**Brief:**
Return the lines where the word "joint" occurs.

**Data section:**
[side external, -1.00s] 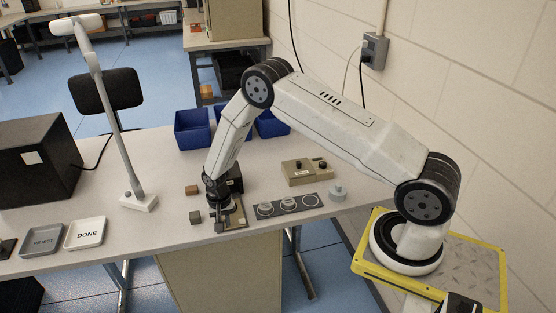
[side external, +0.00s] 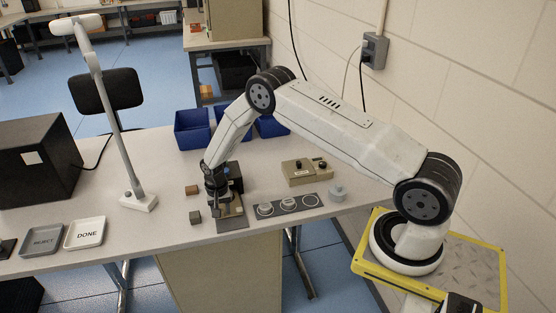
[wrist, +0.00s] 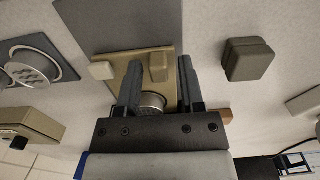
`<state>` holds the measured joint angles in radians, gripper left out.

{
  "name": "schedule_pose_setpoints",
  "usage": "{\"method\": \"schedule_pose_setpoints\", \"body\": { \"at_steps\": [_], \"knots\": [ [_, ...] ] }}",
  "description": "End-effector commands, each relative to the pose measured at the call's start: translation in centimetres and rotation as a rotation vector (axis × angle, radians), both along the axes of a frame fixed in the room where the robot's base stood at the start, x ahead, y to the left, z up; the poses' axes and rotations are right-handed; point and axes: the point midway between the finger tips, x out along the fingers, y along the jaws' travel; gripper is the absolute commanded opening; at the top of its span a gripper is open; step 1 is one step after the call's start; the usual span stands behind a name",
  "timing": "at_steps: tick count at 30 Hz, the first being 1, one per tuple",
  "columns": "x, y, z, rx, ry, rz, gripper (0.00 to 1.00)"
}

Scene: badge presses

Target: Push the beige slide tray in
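The beige slide tray (wrist: 150,62) lies on a flat grey base plate (wrist: 133,22) in front of the black press (side external: 236,180). In the side view the tray (side external: 236,208) shows just beside my gripper (side external: 215,203), with bare grey plate in front of it. In the wrist view the two fingers of my gripper (wrist: 158,70) are apart and reach down over the tray. A raised beige block on the tray shows between them, and a round metal part (wrist: 152,100) sits behind it, partly hidden. Whether the fingers touch the tray cannot be told.
A dark grey block (side external: 195,217) and a brown block (side external: 191,190) lie left of the press. A dark plate with round discs (side external: 288,206) and a beige control box (side external: 306,172) are to the right. DONE (side external: 85,233) and REJECT (side external: 42,240) trays lie far left.

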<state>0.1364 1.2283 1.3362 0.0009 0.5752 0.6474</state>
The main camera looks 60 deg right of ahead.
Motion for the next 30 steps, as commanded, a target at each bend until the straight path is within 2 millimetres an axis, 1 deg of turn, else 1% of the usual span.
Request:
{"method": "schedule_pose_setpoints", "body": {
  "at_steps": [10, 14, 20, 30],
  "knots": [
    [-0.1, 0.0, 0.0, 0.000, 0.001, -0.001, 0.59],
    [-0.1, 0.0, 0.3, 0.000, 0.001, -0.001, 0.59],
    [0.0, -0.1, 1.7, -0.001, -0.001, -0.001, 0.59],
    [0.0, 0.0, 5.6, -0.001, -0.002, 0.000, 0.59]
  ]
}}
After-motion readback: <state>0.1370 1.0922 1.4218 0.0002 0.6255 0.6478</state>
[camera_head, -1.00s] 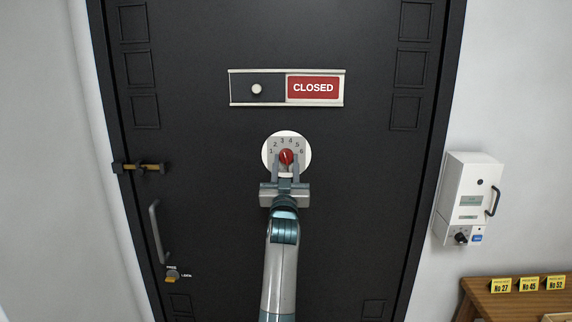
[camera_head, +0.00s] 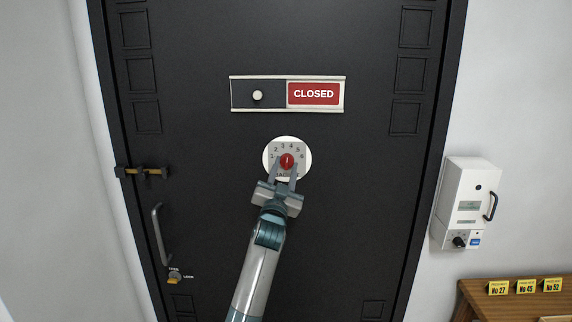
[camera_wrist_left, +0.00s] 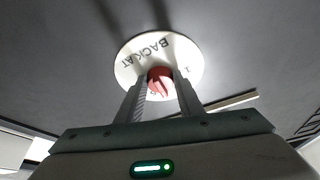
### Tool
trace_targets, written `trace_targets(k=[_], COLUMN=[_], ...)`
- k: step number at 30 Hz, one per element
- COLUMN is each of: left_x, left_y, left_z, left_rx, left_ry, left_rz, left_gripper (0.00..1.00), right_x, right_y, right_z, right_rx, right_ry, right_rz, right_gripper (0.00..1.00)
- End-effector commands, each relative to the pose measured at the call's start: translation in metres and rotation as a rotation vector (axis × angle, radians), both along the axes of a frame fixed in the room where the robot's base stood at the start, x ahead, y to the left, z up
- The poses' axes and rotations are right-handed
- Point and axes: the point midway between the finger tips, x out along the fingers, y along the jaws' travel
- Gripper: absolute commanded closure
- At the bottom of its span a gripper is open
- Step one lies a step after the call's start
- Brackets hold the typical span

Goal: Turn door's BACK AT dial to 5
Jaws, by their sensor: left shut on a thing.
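The BACK AT dial is a white round plate (camera_head: 305,147) with printed numbers and a red knob (camera_head: 287,161) at its centre, on the black door (camera_head: 220,200). My left gripper (camera_head: 284,166) reaches up from below, tilted, and is shut on the red knob. The knob's white mark points roughly up, between the 3 and 4 as far as I can tell. In the left wrist view the red knob (camera_wrist_left: 160,82) sits between the fingertips, and the plate (camera_wrist_left: 185,52) shows the words BACK AT. My right gripper is not in view.
Above the dial is a slider sign (camera_head: 313,94) reading CLOSED. A gold and black latch (camera_head: 141,172), a handle (camera_head: 160,234) and a lock knob (camera_head: 174,278) are at the door's left. A white wall box (camera_head: 466,202) and a wooden table (camera_head: 480,302) with yellow tags stand at the right.

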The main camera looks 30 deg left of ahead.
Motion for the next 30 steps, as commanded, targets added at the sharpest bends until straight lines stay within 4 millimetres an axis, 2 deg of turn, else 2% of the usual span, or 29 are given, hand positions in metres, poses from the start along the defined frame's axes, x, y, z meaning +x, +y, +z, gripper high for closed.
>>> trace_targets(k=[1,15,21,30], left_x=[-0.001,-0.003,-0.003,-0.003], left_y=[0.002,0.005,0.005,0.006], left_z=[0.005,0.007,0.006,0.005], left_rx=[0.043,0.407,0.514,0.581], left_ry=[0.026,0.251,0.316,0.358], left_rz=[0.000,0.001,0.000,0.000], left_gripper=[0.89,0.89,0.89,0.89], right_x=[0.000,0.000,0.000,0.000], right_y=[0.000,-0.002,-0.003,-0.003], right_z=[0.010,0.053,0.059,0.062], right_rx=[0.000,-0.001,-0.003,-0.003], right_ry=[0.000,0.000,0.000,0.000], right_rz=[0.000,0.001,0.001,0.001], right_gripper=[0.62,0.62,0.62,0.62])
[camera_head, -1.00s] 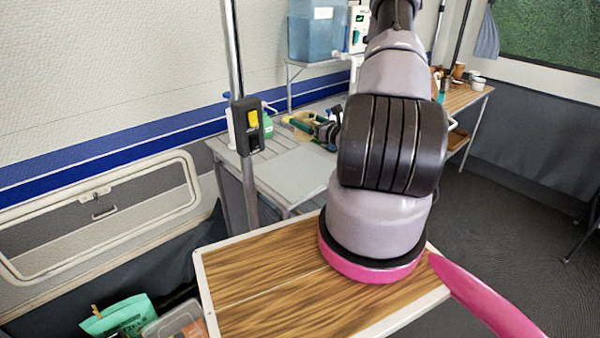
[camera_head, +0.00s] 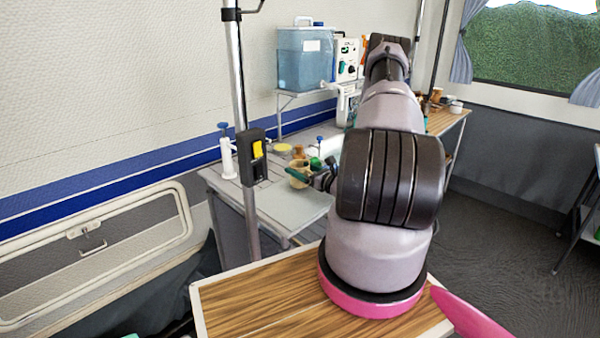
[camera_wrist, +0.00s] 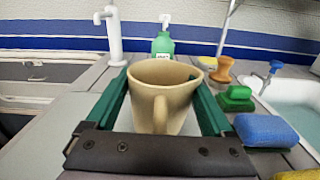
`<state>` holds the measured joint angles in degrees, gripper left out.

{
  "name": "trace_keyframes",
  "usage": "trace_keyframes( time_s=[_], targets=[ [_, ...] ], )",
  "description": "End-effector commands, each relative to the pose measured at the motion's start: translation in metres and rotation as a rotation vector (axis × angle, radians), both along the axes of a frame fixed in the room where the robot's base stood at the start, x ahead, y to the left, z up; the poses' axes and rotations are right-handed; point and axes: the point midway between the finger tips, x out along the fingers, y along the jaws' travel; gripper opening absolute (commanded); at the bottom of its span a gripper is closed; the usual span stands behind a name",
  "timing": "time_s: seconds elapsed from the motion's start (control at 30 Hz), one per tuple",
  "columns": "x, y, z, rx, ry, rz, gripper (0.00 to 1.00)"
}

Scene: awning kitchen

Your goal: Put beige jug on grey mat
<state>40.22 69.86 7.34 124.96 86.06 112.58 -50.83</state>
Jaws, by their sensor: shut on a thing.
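The beige jug (camera_wrist: 160,90) stands upright between the green fingers of my gripper (camera_wrist: 163,92) in the wrist view, its handle facing the camera. The gripper is shut on it. In the head view the jug (camera_head: 298,177) shows small, with my gripper (camera_head: 322,180) at its right, partly covered by my arm. A flat light-grey rectangle, which looks like the grey mat (camera_head: 293,210), lies on the counter in front of and below the jug. Whether the jug's base touches anything is hidden.
A green bottle (camera_wrist: 162,45) stands behind the jug, with a white tap (camera_wrist: 113,35) at left. A wooden-handled brush (camera_wrist: 222,70), green brush (camera_wrist: 236,98), blue sponge (camera_wrist: 265,130) and sink (camera_wrist: 300,95) are at right. A vertical pole (camera_head: 240,90) stands left of the counter.

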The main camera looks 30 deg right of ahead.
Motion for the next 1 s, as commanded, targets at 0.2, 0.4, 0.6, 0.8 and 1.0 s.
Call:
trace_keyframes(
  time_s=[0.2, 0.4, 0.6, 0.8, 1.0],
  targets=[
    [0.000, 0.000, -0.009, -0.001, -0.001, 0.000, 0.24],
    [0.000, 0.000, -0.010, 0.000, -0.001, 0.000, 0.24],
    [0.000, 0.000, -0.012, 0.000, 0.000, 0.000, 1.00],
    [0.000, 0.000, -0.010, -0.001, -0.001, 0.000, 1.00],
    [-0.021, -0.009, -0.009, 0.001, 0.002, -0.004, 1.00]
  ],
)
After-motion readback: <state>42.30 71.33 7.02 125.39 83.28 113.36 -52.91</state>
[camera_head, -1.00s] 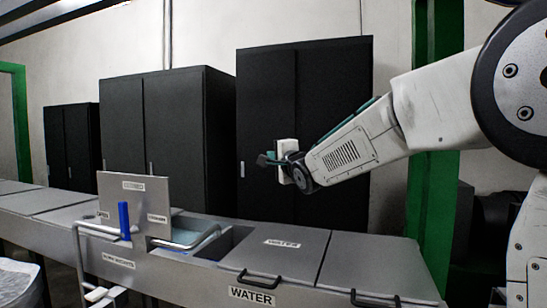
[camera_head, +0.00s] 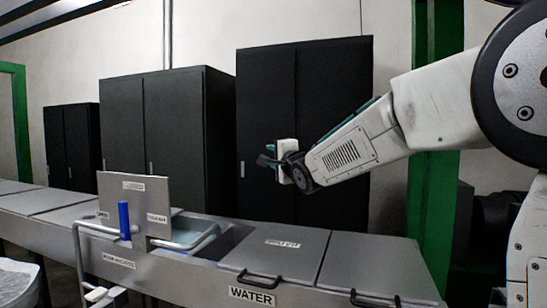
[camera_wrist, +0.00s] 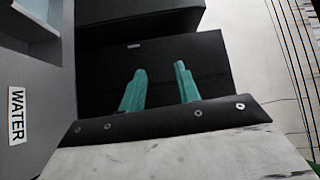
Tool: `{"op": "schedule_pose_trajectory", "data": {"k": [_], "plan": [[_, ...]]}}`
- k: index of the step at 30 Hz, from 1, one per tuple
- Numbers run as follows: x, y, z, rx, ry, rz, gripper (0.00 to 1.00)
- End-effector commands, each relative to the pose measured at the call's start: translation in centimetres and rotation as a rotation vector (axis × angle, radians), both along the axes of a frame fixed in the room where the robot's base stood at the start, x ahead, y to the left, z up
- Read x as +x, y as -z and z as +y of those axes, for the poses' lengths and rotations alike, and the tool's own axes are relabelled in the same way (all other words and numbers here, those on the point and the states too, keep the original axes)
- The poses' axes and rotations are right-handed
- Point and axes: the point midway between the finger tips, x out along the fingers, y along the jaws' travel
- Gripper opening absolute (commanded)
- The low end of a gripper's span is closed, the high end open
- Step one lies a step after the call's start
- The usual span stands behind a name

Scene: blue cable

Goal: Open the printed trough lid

**Solution below:**
`<state>` holds the measured joint angles in radians, gripper left out.
`<state>` holds the measured joint angles in degrees, gripper left out.

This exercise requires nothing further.